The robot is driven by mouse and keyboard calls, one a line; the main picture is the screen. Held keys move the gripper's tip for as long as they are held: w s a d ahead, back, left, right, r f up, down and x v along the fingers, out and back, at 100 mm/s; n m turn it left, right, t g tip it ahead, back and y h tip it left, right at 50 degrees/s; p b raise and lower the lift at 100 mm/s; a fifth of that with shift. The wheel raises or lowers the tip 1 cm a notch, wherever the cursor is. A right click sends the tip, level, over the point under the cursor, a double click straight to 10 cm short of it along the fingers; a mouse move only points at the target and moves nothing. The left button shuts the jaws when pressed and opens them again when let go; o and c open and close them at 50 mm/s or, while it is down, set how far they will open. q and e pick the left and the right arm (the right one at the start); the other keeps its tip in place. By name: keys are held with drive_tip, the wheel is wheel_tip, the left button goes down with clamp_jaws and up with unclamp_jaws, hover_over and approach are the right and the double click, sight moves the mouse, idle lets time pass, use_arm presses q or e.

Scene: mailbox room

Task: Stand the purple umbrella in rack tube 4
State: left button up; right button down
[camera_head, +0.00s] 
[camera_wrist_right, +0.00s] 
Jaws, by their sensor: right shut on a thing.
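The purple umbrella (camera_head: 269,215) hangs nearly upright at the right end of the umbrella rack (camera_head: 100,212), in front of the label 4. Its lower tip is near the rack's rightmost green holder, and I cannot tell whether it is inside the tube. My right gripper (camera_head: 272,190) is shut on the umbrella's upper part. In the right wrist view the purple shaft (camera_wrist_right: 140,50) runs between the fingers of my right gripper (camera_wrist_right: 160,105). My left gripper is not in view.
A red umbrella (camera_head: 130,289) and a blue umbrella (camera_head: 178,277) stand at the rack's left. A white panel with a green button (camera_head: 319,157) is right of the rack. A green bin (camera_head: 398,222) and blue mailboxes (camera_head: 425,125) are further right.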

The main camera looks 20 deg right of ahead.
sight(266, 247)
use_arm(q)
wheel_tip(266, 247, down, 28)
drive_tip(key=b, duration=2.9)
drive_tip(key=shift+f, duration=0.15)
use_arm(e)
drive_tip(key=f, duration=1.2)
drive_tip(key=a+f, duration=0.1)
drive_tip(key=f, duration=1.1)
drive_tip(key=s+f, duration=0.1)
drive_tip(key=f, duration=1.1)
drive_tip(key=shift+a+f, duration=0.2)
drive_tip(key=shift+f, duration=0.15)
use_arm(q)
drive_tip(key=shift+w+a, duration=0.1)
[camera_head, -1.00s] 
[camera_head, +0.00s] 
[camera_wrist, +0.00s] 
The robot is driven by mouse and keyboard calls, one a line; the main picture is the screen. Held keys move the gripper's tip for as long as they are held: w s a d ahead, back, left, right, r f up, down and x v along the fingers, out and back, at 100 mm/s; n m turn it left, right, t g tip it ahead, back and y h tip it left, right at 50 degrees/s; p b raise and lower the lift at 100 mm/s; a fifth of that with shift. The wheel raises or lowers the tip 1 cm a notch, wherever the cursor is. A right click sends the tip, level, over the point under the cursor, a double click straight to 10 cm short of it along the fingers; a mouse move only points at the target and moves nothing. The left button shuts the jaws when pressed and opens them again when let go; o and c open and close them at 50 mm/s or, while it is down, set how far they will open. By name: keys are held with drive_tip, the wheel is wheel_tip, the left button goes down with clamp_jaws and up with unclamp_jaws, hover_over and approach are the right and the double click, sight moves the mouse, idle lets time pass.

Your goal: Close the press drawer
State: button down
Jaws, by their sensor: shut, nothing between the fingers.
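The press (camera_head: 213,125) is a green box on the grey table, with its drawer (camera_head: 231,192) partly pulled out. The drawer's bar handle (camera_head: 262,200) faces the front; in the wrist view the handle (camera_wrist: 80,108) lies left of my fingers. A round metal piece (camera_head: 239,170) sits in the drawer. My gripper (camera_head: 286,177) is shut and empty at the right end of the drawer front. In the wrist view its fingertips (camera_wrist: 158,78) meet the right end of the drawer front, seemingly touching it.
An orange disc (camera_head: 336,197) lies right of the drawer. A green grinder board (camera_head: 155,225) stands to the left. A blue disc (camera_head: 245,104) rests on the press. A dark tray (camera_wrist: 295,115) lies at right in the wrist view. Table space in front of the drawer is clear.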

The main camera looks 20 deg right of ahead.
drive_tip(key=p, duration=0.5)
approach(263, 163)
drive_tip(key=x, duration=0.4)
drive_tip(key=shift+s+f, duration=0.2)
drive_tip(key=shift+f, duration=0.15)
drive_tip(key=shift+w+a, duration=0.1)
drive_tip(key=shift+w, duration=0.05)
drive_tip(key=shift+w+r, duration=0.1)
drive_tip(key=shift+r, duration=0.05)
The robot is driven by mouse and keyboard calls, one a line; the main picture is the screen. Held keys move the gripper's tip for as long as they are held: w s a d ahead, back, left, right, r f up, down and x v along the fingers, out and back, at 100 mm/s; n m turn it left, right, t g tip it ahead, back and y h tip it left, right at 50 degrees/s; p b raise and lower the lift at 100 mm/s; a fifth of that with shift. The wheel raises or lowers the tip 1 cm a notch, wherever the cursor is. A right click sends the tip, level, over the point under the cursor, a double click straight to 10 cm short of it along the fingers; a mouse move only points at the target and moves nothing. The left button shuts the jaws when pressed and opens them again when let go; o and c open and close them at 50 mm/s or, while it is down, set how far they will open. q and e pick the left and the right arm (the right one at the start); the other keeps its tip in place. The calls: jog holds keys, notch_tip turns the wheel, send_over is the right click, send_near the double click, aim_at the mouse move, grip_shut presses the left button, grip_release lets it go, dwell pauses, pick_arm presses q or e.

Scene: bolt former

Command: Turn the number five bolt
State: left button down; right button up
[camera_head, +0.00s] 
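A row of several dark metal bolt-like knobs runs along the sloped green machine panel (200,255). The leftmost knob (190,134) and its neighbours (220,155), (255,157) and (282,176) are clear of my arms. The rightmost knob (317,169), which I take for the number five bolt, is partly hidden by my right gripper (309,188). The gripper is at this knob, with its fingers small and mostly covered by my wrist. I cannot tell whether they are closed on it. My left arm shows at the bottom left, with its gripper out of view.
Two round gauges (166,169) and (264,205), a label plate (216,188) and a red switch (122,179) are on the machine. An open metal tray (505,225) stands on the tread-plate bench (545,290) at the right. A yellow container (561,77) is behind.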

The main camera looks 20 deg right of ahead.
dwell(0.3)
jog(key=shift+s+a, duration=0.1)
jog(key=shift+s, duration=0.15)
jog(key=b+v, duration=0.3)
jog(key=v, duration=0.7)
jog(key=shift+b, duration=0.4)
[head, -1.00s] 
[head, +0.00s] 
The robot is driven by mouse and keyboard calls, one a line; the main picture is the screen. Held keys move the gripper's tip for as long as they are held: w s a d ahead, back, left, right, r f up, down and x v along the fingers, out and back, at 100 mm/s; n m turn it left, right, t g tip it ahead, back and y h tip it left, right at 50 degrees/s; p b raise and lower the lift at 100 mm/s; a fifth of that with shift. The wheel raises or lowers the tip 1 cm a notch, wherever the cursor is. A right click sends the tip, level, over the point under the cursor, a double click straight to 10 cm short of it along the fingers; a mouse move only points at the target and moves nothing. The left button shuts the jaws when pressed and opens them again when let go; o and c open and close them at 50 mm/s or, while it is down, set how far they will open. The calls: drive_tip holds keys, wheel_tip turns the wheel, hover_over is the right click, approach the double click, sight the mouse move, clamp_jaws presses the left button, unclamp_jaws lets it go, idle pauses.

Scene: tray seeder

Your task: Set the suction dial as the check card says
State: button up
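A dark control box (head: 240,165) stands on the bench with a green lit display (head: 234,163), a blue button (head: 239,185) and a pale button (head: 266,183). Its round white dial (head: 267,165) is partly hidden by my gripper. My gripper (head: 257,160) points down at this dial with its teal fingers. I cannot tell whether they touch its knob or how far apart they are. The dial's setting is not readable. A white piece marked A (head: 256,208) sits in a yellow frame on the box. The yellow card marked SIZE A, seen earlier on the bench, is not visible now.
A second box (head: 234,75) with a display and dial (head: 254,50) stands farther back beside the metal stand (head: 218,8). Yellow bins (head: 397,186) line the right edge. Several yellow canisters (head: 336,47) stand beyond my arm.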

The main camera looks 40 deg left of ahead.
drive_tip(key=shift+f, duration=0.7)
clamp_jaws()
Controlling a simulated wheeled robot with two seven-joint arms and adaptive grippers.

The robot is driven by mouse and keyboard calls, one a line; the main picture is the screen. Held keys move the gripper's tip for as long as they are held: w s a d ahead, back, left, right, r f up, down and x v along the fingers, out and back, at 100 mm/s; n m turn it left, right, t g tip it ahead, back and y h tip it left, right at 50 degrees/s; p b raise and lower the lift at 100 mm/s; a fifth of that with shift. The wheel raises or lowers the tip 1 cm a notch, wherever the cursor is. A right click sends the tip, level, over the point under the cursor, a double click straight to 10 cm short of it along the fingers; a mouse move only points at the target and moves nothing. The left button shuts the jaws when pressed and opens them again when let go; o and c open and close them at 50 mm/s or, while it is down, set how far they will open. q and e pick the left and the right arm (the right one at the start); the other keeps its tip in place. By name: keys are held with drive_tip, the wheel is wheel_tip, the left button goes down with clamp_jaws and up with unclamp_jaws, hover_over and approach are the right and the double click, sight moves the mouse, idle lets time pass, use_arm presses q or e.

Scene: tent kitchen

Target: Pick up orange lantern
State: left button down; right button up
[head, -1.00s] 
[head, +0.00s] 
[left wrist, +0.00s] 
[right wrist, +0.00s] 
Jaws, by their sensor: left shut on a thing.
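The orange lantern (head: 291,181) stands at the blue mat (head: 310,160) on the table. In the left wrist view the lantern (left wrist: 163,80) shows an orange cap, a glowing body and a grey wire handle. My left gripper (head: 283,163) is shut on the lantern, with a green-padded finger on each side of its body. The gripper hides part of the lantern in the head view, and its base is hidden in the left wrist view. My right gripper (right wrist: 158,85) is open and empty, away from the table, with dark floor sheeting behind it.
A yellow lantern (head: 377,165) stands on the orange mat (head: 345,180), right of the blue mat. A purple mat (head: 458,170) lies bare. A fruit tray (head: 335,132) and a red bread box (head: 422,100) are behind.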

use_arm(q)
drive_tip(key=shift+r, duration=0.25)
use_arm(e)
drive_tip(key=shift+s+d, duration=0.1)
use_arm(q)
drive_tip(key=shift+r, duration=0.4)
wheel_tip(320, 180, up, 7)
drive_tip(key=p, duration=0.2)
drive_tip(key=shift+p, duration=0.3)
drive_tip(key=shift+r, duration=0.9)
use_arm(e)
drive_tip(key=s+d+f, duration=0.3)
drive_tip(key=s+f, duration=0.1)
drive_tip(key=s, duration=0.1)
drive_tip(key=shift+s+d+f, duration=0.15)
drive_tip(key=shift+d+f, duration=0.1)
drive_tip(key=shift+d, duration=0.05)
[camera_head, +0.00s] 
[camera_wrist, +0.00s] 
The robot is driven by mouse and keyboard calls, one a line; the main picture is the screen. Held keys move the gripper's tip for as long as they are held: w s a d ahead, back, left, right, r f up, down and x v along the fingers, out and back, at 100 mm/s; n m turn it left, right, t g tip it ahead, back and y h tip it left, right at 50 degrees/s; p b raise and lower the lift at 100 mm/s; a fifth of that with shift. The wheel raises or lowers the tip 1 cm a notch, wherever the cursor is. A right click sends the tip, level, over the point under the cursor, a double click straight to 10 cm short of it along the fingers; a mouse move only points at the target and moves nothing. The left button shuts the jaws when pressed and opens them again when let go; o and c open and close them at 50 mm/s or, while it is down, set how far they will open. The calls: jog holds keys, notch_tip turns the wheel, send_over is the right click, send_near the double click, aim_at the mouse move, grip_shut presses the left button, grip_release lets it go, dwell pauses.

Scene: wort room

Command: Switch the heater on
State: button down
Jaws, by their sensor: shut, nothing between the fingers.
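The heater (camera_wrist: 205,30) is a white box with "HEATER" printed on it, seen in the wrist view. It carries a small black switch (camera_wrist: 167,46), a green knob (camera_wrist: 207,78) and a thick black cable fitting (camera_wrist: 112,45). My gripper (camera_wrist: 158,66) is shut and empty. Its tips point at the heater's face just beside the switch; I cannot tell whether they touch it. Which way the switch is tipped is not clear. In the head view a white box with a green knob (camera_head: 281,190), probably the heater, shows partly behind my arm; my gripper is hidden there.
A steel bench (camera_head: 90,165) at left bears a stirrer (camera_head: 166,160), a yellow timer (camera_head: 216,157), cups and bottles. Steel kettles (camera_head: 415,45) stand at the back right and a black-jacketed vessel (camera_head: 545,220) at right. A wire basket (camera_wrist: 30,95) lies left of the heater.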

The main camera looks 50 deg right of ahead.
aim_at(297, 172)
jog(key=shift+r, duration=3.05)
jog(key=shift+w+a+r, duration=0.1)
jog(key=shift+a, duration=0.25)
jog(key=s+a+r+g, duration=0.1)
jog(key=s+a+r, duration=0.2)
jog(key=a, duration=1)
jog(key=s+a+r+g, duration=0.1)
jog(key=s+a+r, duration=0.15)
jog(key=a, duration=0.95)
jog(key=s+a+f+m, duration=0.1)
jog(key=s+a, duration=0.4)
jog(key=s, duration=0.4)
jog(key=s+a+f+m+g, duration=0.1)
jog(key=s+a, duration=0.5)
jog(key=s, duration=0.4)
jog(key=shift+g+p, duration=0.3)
::::::
§ **TASK TO CARRY OUT**
In the data above, tally the lines holding "Your" and answer with the figure only.

§ **SOLUTION**
2